ARPHA Preprints, doi: 10.3897/arphapreprints.e107166
Deliverable D11.2 Search and link association services: A RESTful API, which will input a link/accession number and return a ranked list of neighbours links with a confidence score
expand article infoSoulaine Theocharides, Niki Kyriakopoulou
‡ Naturalis Biodiversity Center, Leiden, Netherlands
Open Access
Abstract

Work package 11 of the BiCIKL project involves developing software tools to support a FAIR experience for members of the biodiversity research community. The package overall focuses on Findability, by providing tools to search and answer questions, and Accessibility, through developing links across various biodiversity data sources and research tools. Task 11.2 specifically involves prediction of new links using machine learning. We chose to demonstrate the functionality of machine learning link prediction with plant-pollinator interactions. This type of interaction was chosen due to the wealth of data available, particularly on the Global Biotic Interactions (GloBI) database, as well as this kind of interaction’s ecological and economic significance.
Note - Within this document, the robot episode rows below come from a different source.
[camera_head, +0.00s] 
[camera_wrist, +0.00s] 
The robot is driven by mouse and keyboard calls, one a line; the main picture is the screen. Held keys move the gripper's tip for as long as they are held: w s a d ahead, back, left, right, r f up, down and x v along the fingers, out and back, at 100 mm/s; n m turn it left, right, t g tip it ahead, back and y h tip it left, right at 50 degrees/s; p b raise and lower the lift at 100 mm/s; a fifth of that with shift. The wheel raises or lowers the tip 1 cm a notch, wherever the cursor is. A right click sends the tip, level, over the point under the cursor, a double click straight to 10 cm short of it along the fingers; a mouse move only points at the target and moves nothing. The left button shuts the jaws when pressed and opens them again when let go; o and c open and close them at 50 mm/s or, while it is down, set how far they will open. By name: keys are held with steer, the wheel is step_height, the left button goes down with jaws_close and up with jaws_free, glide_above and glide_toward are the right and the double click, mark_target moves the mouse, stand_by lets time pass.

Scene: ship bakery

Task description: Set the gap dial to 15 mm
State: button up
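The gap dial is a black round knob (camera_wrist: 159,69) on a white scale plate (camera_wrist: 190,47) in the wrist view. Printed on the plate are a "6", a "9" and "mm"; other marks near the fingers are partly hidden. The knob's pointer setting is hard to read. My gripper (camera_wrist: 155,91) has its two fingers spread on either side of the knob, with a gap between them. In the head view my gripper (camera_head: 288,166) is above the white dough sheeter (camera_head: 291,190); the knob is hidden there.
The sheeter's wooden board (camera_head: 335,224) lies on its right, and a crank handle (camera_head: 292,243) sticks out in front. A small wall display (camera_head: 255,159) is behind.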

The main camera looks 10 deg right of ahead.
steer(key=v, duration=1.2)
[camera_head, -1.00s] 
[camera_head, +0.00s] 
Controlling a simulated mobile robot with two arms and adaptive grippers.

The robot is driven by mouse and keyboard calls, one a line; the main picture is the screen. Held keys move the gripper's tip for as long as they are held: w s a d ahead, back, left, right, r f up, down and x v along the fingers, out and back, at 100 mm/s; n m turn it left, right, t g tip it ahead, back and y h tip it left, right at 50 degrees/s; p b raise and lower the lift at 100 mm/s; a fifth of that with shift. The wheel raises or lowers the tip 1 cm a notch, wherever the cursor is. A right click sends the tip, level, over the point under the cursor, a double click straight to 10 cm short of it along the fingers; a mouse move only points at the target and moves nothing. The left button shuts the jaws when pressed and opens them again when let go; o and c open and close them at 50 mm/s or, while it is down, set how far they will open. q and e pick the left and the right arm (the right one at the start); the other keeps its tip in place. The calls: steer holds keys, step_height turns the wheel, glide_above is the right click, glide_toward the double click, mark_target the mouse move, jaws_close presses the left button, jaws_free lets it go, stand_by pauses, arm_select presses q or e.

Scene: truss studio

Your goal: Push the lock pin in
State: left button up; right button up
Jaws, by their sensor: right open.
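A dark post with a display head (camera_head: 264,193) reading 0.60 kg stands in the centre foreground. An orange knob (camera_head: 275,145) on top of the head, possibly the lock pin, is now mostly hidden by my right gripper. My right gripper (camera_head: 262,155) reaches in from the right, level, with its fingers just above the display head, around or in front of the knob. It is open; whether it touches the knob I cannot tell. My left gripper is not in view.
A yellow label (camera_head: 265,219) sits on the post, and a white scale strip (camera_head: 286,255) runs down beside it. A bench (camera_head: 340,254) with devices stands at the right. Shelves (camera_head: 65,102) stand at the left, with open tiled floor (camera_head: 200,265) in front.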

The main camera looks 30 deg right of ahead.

The result was a RESTful API capable of predicting plant-pollinator interactions among a predefined set of species. Predictions are made on-the-fly, at the time of the request. The GitHub repository for the API can be found here: https://github.com/DiSSCo/BiCIKL_Linkages_API

The API takes either a plant or a pollinator as inputs, and outputs potential matches based on a user-defined confidence score. The API’s prediction is powered by a random forest classifier stored on disk. The classifier was trained on the taxonomic hierarchy of observed plant-pollinator pairs obtained from the GloBI database. When evaluating the likelihood of an interaction, the trained classifier looks at the taxonomic hierarchy of both the plant and pollinator and outputs a confidence score. What pairs are returned is determined by the minimum confidence score set by the user.

Keywords
BiCIKL, RESTful API